--- begin Given data ---
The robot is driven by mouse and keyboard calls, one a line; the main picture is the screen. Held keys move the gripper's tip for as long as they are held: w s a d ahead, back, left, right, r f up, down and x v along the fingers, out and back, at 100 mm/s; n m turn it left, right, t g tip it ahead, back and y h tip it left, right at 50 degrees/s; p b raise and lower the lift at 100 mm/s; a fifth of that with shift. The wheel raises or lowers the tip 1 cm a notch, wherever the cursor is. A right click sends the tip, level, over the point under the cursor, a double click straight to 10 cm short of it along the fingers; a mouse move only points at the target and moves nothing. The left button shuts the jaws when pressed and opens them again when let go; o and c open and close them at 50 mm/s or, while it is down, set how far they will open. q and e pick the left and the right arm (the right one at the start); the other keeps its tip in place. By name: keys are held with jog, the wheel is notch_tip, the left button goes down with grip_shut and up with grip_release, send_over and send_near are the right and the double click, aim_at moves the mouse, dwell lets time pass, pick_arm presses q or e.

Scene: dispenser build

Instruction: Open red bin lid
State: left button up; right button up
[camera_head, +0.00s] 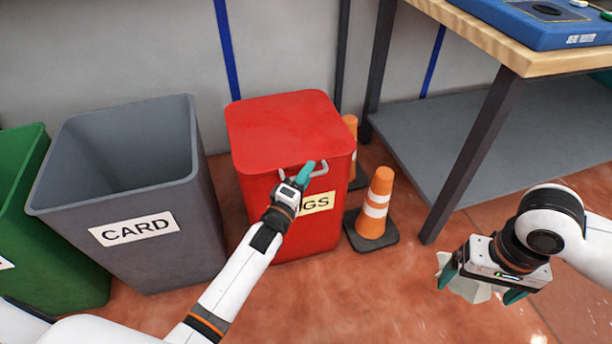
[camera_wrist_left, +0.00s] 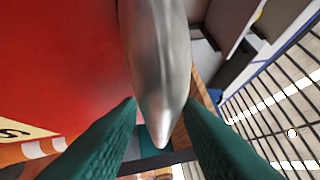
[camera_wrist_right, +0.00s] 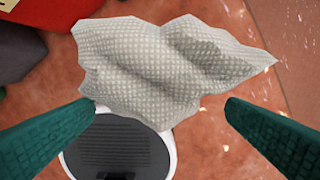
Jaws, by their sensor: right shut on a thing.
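The red bin (camera_head: 262,205) stands on the floor with its red lid (camera_head: 285,125) closed flat on top. A metal handle (camera_head: 322,170) sits at the lid's front edge, and it fills the middle of the left wrist view (camera_wrist_left: 155,60). My left gripper (camera_head: 306,173) is at this handle, its green fingers apart on either side of it. I cannot tell whether they touch it. The left arm hides part of the bin's label (camera_head: 318,203); "GS" shows. My right gripper (camera_head: 482,284) is shut on a crumpled white cloth (camera_wrist_right: 170,65), held right of the bin.
A grey open bin marked CARD (camera_head: 190,245) and a green bin (camera_head: 60,265) stand to the left. An orange traffic cone (camera_head: 376,200) stands close to the red bin's right side, another behind it. A wooden-topped table (camera_head: 490,40) stands at the right. The wall is behind.

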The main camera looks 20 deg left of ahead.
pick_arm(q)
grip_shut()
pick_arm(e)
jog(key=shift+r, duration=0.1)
--- end Given data ---
Exercise goal =>
Write out the listing above exactly as it stands, pictures excluded.

Correct output =>
The robot is driven by mouse and keyboard calls, one a line; the main picture is the screen. Held keys move the gripper's tip for as long as they are held: w s a d ahead, back, left, right, r f up, down and x v along the fingers, out and back, at 100 mm/s; n m turn it left, right, t g tip it ahead, back and y h tip it left, right at 50 degrees/s; p b raise and lower the lift at 100 mm/s; a fifth of that with shift. The wheel raises or lowers the tip 1 cm a notch, wherever the cursor is. A right click sends the tip, level, over the point under the cursor, a double click straight to 10 cm short of it along the fingers; a mouse move only points at the target and moves nothing. The left button shuts the jaws when pressed and opens them again when let go; o and c open and close them at 50 mm/s or, while it is down, set how far they will open. q and e pick the left and the right arm (the right one at the start); the other keeps its tip in place. By name: keys are held with jog, the wheel is notch_tip, the left button goes down with grip_shut and up with grip_release, send_over and send_near are the right and the double click, aim_at moves the mouse, dwell lets time pass, pick_arm presses q or e.

Scene: dispenser build

Instruction: Open red bin lid
State: left button up; right button up
[camera_head, +0.00s] 
[camera_wrist_left, +0.00s] 
[camera_wrist_right, +0.00s] 
Jaws, by their sensor: right shut on a thing.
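The red bin (camera_head: 262,205) stands on the floor with its red lid (camera_head: 285,125) closed flat on top. A metal handle (camera_head: 322,170) sits at the lid's front edge, and it fills the middle of the left wrist view (camera_wrist_left: 155,60). My left gripper (camera_head: 306,173) is at this handle, its green fingers apart on either side of it. I cannot tell whether they touch it. The left arm hides part of the bin's label (camera_head: 318,203); "GS" shows. My right gripper (camera_head: 482,284) is shut on a crumpled white cloth (camera_wrist_right: 170,65), held right of the bin.
A grey open bin marked CARD (camera_head: 190,245) and a green bin (camera_head: 60,265) stand to the left. An orange traffic cone (camera_head: 376,200) stands close to the red bin's right side, another behind it. A wooden-topped table (camera_head: 490,40) stands at the right. The wall is behind.

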The main camera looks 20 deg left of ahead.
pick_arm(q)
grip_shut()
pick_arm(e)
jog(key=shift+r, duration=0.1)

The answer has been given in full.